■ **Work to complete**
Please write out the material below exactly as given.

■ **Provided data**

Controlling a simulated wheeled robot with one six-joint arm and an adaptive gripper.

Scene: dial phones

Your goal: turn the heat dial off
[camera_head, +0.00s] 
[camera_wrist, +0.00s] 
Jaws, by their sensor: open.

■ **Correct answer**
Controlling a simulated wheeled robot with one six-joint arm and an adaptive gripper.

Scene: dial phones

Your goal: turn the heat dial off
[camera_head, +0.00s] 
[camera_wrist, +0.00s] 
Jaws, by their sensor: open.

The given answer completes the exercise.